Water and wastewater treatment facilities are prone to corrosion risk, resulting in loss of structural integrity and deterioration. Continuous exposure to saltwater (in desalination plants), chemicals, and extreme temperatures all contribute to the shortened lifespan of structures and components. It is a never-ending challenge for operations and maintenance (O&M) engineers to ensure productivity and reduce disruptive maintenance.

Using a corrosion-resistant material, like GFRP composites, is just one way to increase resilience, improve life cycle outcomes, and reduce maintenance expenses.

Urgent need for GFRP composite solutions 

Steel, stainless steel, and aluminum are the common materials used in water and wastewater structures for decades. There are two key issues that are driving the urgent need to investigate alternate materials.

  • Existing facilities in the US are aging and must handle a larger portion of the nation’s water and wastewater demand as the population grows. Many of these plants are operating at less than their design capacities resulting in extra maintenance costs to manage the facilities. Upgrading and repairing old infrastructure in a climate of spending gaps and budget shortfalls only serves to worsen the problem.
  • Exposure to effluent, sulphates, and gases can accelerate corrosion risk that leads to early equipment failure and structural damage if not maintained.

Wastewater operations are typically the largest energy expense in a community, and reductions in energy usage can yield significant environmental, economic, and social benefits for these communities. Source: US Office of Energy Efficiency & Renewable Energy

Funds spent on plant operation and maintenance of water utilities have risen over time as systems have expanded, while real spending (and even nominal spending) on capital infrastructure has been on the decline. Almost all of the spending on operations and maintenance comes from state and local governments, with the federal contribution generally running less than one percent. 
Source: the aging water infrastructure: Out of sight, out of mind?

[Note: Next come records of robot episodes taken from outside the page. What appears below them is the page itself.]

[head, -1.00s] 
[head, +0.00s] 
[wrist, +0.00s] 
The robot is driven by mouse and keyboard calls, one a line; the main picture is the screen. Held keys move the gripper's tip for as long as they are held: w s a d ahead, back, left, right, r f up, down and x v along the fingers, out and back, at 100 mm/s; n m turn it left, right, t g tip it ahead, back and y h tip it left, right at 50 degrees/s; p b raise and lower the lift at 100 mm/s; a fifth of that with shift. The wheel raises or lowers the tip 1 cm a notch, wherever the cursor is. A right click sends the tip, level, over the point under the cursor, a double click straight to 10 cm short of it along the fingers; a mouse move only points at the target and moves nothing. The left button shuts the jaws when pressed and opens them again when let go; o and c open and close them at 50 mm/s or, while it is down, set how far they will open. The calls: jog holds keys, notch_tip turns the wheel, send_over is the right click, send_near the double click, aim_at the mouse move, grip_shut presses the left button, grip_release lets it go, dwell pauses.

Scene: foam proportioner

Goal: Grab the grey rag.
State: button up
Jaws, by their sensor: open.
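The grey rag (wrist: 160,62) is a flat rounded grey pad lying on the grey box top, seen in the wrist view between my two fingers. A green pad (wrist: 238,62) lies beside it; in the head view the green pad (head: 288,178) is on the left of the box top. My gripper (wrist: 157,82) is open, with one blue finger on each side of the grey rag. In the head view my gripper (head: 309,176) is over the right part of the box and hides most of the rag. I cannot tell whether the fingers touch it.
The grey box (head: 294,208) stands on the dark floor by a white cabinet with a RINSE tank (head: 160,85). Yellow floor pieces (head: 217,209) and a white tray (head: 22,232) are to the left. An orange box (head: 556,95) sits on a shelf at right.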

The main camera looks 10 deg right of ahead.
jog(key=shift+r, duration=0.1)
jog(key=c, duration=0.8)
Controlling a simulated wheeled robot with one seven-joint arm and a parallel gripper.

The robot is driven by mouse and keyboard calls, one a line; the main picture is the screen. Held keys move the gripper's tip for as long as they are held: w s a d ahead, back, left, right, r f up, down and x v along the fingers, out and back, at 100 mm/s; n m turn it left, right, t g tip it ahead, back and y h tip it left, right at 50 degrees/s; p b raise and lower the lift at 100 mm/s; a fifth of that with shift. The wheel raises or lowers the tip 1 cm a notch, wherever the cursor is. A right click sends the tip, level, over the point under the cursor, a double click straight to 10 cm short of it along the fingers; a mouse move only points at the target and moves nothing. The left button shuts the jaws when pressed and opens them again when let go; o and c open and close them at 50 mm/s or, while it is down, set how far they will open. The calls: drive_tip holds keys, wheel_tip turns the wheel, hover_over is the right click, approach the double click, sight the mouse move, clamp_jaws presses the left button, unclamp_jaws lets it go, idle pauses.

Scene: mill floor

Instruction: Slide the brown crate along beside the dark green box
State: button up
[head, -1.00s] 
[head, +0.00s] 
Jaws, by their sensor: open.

The challenges faced in the US are prevalent worldwide. The urgency to improve lifetime cost savings and improve performance is driving interest in GFRP (glass fiber-reinforced polymer) composites as a replacement material to deliver value, resilience, and durability.

Why is glass fiber-reinforced polymer components replacing steel, aluminum and stainless steel?

There are many advantages to using GFRP composites in place of traditional materials. Here are the significant ones:

Corrosion-free: GFRP composites will never corrode, rust, or cause concrete spalling in concrete structures – a critical consideration for composites vs. steel, aluminum, and stainless steel.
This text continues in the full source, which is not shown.